KNAC.COM: I saw your birth date on your bio and I thought there’s no way. You have to tell us how you keep your youthful look.

JOHNSON: The fountain of youth? The first thing you gotta have is a relationship with Lady Clairol (laughs). And secondly …I don’t know what it is, man. I’ve always said a lot of it is just the music itself. I have kids of my own that I adore. I have 4 incredible kids and I kind of live vicariously through them.


JOHNSON: I’ve got three teenagers, ages 13, 15 and 19. And I’ve got my two-year-old, Gabe. Heather is a sophomore at the University of Alabama and my son Marshall is playing linebacker for the Thompson Warriors, down there. My daughter Sarah is a cheerleader and probably the most gifted musician I know. She just won’t do anything with it (laughs). She’s great on the piano.
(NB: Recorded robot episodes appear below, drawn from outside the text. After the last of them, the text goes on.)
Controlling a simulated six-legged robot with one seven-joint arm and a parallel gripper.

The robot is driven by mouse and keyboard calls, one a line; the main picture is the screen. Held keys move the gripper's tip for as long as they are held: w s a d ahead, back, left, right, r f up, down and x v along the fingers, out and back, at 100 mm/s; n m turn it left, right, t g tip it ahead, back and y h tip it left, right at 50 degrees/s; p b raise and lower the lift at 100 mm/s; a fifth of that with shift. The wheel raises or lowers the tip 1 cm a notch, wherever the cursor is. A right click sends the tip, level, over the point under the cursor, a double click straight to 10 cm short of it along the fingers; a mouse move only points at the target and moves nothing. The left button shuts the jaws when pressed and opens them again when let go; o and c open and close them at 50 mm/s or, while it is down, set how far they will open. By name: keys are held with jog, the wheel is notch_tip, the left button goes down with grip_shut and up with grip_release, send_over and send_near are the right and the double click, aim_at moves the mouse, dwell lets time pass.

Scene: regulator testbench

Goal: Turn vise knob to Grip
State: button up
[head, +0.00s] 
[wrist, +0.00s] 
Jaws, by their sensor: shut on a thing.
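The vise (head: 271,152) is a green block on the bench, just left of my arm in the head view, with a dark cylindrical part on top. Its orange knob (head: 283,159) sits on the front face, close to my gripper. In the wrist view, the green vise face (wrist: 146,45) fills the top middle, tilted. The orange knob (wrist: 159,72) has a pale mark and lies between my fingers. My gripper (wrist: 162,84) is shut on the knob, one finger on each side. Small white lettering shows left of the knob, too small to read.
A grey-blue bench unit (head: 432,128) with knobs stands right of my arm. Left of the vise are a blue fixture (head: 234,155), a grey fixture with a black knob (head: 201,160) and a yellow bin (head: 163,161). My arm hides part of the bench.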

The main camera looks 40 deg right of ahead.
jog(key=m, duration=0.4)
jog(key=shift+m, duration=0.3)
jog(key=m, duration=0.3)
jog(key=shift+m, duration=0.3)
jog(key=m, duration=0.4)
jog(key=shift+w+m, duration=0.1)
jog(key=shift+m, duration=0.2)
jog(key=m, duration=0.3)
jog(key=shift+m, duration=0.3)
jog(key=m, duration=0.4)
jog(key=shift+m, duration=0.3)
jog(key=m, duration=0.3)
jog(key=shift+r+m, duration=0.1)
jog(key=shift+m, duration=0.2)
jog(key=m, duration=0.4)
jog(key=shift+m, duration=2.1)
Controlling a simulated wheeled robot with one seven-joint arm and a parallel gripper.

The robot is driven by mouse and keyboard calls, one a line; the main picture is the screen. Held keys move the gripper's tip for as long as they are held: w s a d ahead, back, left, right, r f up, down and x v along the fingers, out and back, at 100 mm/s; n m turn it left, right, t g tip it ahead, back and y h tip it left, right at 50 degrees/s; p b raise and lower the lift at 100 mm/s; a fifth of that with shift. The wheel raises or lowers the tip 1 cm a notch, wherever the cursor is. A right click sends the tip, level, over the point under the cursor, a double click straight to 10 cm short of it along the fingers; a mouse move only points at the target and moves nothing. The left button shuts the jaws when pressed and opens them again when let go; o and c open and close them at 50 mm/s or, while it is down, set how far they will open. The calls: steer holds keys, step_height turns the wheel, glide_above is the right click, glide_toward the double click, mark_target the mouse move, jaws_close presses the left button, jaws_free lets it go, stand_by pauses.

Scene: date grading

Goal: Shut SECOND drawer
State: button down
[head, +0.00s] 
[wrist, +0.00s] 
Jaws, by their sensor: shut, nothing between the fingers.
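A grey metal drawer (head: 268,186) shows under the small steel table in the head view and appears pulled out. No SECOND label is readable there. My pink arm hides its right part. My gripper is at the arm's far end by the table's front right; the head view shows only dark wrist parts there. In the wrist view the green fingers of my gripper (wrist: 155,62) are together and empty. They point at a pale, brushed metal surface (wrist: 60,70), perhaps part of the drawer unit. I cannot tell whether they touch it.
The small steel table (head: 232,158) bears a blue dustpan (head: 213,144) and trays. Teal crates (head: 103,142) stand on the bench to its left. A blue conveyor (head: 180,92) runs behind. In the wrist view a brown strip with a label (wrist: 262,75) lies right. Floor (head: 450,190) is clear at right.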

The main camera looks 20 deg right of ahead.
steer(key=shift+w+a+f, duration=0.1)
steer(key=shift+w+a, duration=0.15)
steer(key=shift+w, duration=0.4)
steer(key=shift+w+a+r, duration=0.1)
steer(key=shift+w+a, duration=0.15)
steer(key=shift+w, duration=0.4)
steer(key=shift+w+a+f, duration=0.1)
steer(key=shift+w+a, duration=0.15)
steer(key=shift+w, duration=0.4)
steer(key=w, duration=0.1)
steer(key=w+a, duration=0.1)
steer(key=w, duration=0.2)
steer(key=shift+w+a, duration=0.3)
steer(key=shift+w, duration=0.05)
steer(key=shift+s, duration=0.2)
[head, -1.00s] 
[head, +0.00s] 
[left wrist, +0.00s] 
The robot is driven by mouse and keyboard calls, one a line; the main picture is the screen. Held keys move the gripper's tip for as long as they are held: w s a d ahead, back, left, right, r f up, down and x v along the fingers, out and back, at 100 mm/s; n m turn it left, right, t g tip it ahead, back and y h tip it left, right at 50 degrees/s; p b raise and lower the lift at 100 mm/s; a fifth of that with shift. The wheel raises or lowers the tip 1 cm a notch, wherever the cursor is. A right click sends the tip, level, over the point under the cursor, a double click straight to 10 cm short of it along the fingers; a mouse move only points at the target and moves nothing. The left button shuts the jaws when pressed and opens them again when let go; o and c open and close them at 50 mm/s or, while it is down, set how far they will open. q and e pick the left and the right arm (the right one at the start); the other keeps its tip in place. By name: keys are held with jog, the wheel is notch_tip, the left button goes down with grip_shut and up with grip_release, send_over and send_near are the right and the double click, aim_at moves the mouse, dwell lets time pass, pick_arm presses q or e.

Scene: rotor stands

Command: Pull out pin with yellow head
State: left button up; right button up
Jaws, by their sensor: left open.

She has a great ear. She just kinda has that same gift that I was lucky to be born with. She can pick out things on a piano or on a guitar –melodies and things like that. I know if she would apply herself a little bit she could really do something with it.

KNAC.COM: What is your favorite Alice Cooper song to perform?

JOHNSON: I really love “Go to Hell” because Goes to Hell was this album that I just fell in love with. I remember being in the record club, the Columbia House record club and I didn’t send in the statement one month by accident, so they send you the record anyway if you didn’t send it in. We play poker in the back of the bus almost every night and typically Alice always wants to hear something that’s not rock. So we’ll listen to Sinatra, we’ll listen to some reggae, or we’ll listen to some …we had this avant-garde, like big band shit the other night. Well, one night he pops on the bus and he says “Hey man, I really want to listen to this.” And it was Goes to Hell. I said ‘Wow, that’s weird. You wanna listen to one of your own records?’ And he’s like “This is my favorite record.” And that was kind of validating for me, because everybody debates what the best Alice Cooper record is and Goes to Hell isn’t always on that list. So to get it from the man himself shows that I’m a genius too (laughs).